What needs to be done →
Repeat, exactly and only, the lines from the beginning of the data through the line with "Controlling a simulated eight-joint". Pictures are left out.

-- START --

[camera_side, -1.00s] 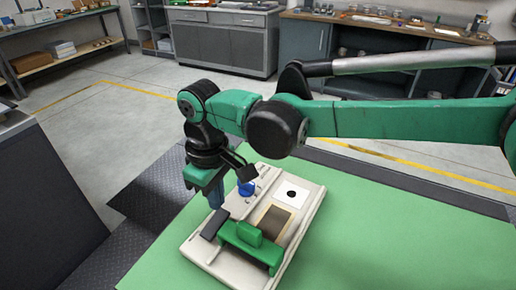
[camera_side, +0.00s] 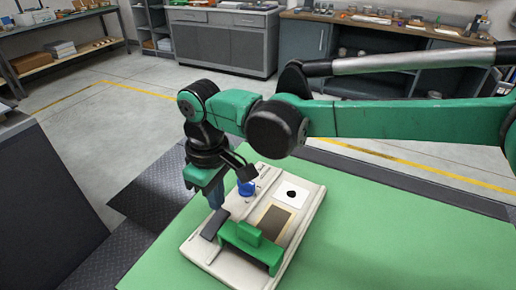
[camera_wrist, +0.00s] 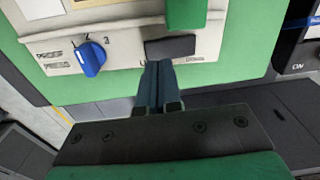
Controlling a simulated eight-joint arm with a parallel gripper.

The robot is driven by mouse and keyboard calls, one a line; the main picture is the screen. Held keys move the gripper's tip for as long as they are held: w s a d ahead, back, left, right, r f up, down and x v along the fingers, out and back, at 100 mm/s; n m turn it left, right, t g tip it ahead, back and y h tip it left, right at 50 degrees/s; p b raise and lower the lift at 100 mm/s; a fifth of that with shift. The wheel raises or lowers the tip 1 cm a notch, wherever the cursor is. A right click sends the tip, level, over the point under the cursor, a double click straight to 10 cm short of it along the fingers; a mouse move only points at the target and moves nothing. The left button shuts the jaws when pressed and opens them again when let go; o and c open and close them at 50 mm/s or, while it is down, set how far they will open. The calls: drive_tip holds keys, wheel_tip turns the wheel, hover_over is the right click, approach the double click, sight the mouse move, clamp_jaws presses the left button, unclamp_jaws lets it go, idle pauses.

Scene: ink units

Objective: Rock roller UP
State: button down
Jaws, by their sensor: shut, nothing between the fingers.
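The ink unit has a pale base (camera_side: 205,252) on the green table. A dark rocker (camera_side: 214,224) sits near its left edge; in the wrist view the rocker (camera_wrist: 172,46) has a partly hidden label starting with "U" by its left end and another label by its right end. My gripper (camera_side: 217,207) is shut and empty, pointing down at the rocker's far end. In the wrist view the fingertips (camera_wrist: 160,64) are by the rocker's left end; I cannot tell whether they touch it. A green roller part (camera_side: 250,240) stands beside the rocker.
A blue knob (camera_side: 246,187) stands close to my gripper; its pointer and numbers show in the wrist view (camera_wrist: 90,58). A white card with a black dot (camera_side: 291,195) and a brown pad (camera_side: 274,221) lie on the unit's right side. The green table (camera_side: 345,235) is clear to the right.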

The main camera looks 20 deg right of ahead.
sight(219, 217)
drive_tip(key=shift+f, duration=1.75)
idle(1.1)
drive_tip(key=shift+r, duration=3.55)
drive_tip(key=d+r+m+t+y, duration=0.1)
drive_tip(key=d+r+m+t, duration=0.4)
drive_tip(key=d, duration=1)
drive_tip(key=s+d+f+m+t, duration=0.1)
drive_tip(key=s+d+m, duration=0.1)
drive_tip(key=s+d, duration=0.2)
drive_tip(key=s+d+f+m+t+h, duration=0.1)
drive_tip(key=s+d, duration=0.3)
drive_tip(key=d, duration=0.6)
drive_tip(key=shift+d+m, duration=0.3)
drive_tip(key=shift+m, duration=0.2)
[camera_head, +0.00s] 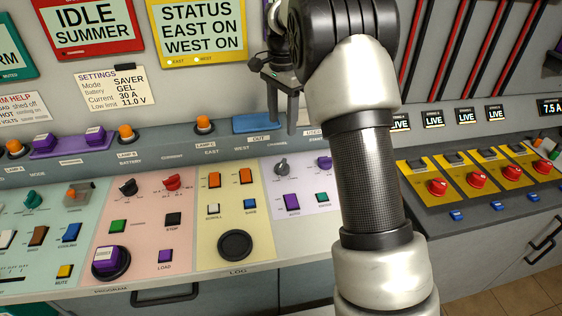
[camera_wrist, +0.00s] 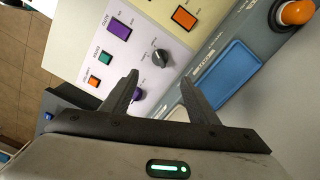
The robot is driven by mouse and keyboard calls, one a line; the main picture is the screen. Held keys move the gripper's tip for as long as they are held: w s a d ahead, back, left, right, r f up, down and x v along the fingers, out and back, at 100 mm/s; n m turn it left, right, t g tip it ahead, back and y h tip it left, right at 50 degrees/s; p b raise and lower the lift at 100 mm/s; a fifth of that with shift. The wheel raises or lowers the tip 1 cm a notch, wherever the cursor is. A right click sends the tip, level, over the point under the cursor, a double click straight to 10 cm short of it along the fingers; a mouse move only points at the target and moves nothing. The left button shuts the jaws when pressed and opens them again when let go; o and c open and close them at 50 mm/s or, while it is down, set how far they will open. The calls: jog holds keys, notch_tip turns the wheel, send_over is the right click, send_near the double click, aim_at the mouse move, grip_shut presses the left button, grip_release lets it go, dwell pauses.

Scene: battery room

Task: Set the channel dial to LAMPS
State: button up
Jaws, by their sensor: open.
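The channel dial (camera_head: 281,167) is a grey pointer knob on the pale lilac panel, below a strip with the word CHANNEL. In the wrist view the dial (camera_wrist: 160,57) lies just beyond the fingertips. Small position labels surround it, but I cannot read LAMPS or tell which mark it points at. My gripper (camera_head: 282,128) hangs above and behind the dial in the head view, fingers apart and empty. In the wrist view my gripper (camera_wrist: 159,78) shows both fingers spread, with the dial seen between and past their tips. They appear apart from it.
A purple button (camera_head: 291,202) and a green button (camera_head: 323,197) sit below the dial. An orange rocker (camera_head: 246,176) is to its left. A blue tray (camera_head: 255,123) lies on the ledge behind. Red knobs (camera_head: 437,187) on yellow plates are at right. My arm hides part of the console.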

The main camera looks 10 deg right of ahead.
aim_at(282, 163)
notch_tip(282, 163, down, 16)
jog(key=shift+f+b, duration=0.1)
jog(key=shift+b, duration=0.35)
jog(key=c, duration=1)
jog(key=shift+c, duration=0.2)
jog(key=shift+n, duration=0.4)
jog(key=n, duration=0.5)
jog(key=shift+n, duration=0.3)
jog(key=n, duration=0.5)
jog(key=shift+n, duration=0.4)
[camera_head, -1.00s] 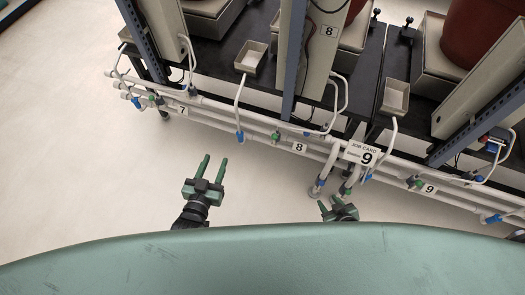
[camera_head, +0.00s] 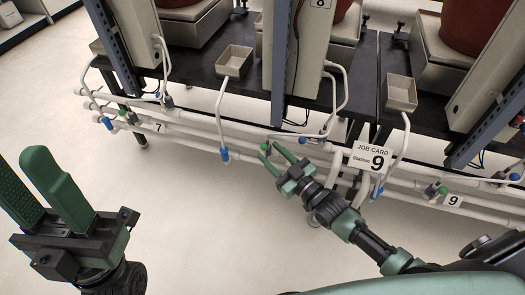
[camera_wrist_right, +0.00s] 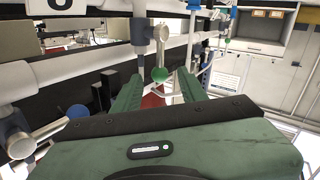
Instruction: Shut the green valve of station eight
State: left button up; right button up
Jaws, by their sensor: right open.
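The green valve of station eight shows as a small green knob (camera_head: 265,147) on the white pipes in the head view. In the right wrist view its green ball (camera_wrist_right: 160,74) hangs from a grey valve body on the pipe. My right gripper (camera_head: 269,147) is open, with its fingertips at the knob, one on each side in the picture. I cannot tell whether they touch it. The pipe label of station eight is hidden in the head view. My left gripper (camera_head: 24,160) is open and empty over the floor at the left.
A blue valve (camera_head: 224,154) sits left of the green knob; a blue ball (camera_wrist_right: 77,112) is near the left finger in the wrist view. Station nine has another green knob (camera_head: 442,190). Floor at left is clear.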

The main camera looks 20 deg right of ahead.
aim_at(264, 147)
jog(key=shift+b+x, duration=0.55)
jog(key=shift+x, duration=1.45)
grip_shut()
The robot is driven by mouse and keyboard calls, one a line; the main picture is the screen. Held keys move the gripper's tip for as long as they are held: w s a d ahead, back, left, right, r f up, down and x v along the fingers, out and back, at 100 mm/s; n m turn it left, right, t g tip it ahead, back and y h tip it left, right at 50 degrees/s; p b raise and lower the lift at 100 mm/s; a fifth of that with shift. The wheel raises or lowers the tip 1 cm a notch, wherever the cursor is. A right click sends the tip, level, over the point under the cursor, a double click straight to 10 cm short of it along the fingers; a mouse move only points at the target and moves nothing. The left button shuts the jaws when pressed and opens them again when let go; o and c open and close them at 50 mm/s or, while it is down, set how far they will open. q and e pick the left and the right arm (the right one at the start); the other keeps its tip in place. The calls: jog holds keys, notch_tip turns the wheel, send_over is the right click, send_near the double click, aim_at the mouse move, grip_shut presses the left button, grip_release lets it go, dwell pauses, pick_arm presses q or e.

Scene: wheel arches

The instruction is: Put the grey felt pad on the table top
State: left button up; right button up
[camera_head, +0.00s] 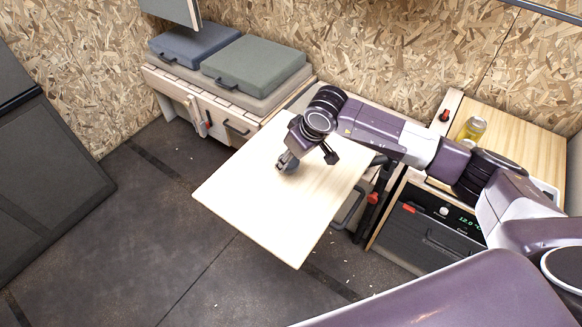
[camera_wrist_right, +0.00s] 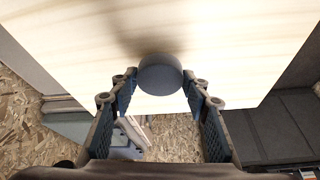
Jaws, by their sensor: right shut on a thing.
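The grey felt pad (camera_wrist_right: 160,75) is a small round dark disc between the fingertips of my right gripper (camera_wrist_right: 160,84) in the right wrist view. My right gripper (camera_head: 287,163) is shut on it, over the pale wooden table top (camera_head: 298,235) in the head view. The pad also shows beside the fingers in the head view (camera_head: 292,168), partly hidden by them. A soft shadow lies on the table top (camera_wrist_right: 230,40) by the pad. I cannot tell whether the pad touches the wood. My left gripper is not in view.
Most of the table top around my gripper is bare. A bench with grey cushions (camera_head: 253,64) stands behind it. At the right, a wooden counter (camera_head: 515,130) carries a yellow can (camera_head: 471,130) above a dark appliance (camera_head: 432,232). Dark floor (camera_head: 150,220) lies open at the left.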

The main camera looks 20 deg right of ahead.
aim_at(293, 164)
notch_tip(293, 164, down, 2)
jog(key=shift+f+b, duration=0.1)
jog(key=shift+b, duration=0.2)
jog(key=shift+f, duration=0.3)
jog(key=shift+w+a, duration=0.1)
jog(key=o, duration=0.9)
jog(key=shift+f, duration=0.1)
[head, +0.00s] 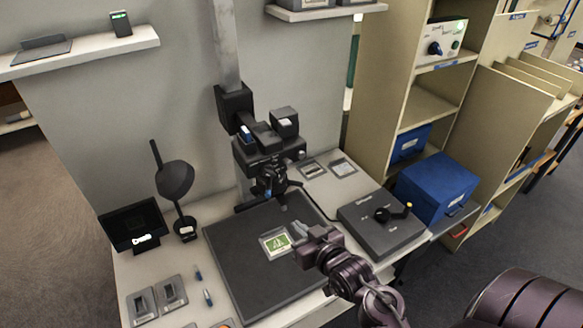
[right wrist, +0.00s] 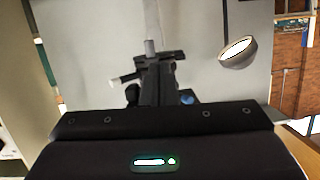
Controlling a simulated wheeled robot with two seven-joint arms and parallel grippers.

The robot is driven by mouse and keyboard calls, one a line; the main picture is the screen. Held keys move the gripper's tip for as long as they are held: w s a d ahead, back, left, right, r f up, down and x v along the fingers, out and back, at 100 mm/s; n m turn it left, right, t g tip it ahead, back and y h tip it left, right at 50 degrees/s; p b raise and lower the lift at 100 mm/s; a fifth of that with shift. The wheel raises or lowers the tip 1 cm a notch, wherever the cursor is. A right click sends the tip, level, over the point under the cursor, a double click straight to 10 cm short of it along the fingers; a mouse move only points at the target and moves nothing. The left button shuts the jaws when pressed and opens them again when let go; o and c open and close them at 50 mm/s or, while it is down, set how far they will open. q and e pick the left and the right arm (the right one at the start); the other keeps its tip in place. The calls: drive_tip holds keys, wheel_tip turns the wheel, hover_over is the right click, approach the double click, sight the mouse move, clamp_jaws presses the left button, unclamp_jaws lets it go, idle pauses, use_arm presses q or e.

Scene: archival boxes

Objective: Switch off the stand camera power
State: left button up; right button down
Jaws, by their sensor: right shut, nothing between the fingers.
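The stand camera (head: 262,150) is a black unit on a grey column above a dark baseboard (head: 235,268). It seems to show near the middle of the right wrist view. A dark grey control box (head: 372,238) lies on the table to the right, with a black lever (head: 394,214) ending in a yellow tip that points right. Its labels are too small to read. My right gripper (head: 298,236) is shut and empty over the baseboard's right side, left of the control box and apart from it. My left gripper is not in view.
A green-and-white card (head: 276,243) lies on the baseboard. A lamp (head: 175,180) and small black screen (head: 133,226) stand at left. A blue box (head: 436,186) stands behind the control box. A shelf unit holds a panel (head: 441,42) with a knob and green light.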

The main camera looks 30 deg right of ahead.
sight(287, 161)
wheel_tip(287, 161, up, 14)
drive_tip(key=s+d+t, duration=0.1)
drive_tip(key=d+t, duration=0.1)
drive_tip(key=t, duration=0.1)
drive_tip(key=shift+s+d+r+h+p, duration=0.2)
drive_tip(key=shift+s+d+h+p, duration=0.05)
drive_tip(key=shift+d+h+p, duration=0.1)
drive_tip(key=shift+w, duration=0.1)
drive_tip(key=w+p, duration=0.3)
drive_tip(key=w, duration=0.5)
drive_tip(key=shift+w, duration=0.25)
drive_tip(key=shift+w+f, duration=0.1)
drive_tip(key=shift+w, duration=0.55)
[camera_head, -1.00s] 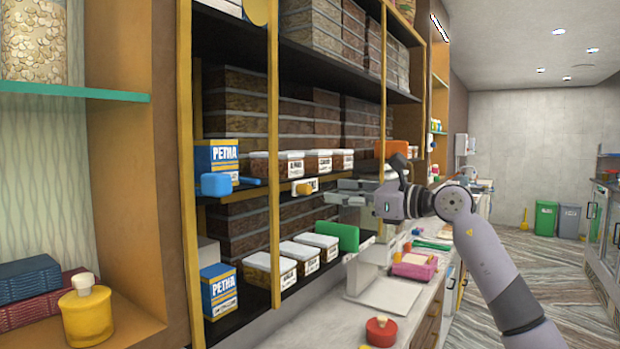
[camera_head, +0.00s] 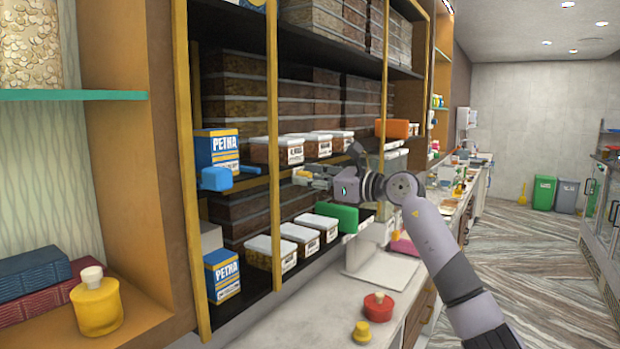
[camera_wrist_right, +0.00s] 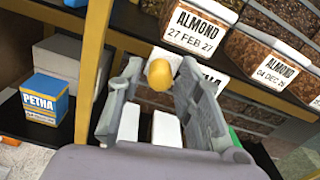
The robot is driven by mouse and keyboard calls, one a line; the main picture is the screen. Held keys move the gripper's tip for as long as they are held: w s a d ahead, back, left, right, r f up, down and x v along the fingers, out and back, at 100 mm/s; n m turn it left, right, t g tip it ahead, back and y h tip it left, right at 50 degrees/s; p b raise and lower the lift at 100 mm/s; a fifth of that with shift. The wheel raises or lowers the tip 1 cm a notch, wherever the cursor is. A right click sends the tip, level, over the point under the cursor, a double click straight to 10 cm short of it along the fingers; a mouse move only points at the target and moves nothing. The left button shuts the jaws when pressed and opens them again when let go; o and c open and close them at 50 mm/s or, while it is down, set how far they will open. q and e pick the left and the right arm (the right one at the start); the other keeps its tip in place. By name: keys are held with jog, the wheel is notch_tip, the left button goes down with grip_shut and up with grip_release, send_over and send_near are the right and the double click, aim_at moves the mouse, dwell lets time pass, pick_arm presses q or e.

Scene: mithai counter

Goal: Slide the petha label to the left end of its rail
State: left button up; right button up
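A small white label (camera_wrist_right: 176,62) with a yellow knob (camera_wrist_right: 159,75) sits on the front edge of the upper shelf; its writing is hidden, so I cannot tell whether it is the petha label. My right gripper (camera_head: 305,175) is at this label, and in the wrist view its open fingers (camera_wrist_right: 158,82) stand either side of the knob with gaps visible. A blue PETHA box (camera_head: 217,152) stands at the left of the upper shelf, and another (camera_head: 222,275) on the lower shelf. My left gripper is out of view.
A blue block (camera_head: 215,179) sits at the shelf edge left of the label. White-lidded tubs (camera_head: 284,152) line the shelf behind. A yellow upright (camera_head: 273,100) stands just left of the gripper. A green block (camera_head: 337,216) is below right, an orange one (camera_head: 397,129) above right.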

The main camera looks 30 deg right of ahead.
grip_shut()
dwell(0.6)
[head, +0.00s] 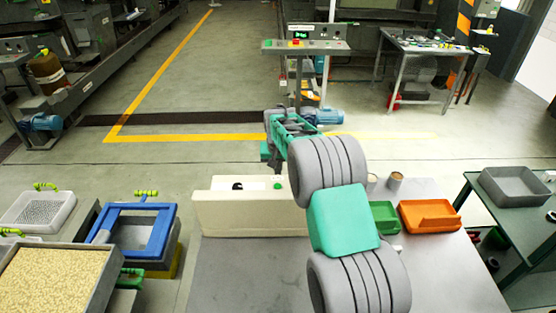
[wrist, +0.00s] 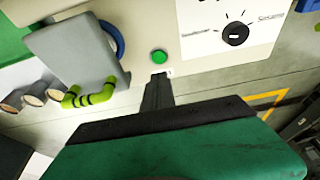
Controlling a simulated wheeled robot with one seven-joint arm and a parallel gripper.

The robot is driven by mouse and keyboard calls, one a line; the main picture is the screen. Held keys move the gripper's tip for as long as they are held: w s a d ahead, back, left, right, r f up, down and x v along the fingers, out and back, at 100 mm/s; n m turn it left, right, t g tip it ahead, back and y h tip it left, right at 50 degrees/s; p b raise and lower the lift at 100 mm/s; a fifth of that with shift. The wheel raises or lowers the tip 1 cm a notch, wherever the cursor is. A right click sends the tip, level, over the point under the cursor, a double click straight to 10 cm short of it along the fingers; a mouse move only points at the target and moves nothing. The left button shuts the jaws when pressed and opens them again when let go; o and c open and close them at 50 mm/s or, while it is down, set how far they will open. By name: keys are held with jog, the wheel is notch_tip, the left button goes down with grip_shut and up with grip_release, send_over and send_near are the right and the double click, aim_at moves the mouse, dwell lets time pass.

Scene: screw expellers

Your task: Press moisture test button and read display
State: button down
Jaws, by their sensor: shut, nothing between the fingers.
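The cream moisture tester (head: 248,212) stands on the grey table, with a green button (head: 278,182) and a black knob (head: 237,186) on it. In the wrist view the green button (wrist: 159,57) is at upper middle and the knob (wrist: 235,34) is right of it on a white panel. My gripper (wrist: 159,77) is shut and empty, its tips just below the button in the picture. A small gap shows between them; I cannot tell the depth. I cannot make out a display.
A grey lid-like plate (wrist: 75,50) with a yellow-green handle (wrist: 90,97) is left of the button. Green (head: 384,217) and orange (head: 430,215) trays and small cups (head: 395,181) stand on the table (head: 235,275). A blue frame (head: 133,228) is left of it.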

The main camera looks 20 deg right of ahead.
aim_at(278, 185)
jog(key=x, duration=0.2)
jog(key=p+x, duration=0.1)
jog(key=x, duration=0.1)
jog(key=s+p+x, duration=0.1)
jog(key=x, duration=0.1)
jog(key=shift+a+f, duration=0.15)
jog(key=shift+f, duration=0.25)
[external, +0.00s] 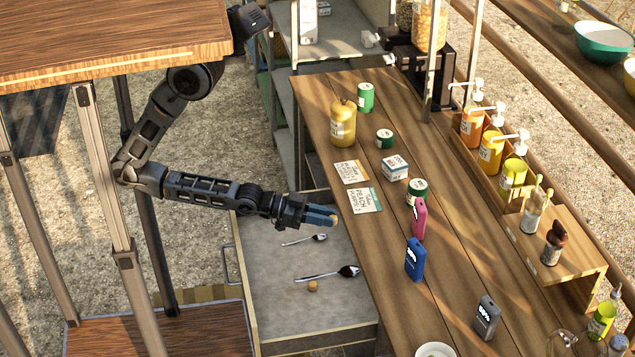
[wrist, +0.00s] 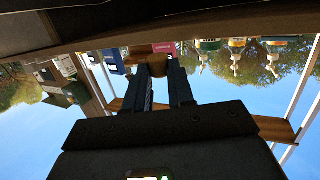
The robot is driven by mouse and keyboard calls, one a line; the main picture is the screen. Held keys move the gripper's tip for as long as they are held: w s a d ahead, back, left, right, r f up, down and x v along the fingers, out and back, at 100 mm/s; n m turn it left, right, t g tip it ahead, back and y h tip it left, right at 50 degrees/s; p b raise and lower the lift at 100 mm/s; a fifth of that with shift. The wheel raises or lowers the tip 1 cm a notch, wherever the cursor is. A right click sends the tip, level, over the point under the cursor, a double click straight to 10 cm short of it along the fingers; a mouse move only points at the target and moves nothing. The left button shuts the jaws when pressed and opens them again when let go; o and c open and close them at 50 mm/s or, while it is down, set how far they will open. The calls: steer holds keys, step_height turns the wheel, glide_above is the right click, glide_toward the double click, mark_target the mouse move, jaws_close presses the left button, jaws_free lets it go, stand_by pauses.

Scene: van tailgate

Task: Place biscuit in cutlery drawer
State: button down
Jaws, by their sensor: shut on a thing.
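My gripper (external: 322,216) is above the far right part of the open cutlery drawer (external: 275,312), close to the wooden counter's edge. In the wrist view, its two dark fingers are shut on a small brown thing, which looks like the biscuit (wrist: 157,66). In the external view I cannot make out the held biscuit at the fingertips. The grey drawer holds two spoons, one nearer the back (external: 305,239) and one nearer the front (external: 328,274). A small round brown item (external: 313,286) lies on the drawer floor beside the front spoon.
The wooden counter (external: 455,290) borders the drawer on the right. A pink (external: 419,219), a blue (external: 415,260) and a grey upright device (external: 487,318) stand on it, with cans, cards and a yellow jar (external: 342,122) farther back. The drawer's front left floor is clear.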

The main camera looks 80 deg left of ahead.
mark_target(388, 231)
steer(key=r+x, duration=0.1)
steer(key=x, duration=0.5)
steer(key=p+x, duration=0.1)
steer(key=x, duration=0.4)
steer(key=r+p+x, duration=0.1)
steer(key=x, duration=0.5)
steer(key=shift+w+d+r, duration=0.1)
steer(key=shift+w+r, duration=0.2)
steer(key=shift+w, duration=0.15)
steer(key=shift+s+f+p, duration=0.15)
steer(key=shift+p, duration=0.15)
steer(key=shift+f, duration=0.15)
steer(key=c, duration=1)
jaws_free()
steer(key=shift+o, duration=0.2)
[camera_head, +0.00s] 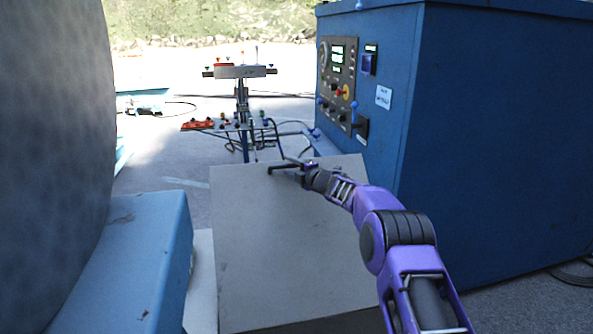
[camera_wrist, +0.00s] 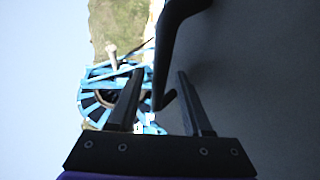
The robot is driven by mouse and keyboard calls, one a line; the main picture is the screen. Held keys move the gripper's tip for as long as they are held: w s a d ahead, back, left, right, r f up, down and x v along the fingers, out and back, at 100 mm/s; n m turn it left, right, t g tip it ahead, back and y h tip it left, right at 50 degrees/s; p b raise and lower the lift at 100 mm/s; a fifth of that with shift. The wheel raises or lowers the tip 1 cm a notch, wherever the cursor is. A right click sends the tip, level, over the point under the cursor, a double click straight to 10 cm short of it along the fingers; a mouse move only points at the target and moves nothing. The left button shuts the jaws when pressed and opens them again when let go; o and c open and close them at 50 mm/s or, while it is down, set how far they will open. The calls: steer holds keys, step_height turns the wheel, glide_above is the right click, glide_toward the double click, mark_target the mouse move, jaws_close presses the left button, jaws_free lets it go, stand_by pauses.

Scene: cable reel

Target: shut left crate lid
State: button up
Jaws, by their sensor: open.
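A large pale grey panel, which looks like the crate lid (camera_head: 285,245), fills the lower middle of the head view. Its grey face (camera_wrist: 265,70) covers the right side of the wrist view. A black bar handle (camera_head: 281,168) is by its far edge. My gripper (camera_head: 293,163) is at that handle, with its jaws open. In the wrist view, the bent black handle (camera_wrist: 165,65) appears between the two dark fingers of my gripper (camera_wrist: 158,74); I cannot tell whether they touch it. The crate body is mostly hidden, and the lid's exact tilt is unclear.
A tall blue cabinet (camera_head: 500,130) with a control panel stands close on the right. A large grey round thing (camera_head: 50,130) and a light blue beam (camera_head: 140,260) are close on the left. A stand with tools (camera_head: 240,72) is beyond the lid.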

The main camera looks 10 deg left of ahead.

-- END --

Reply to the exercise →
[camera_side, -1.00s] 
[camera_side, +0.00s] 
[camera_wrist, +0.00s] 
Controlling a simulated eight-joint arm with a parallel gripper.

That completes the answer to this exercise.